___ Data block ___

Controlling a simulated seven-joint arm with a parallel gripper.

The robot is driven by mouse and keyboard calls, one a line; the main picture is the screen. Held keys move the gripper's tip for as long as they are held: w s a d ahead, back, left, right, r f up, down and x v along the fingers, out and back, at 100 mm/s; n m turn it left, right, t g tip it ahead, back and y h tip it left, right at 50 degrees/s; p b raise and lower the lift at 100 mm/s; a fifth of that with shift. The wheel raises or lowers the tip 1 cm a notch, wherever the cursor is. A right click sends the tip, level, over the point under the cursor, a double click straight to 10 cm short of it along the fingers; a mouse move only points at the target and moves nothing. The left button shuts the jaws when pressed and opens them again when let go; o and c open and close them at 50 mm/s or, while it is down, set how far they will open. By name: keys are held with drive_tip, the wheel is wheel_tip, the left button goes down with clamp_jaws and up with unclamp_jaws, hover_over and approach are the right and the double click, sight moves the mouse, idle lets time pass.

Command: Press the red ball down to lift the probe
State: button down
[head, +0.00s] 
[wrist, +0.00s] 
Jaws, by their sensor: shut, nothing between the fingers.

___

Locate "Command: Press the" in the data above. Then repeat, exactly, its line and each line after it through the last, adding nothing.

## Output below
Command: Press the red ball down to lift the probe
State: button down
[head, +0.00s] 
[wrist, +0.00s] 
Jaws, by their sensor: shut, nothing between the fingers.

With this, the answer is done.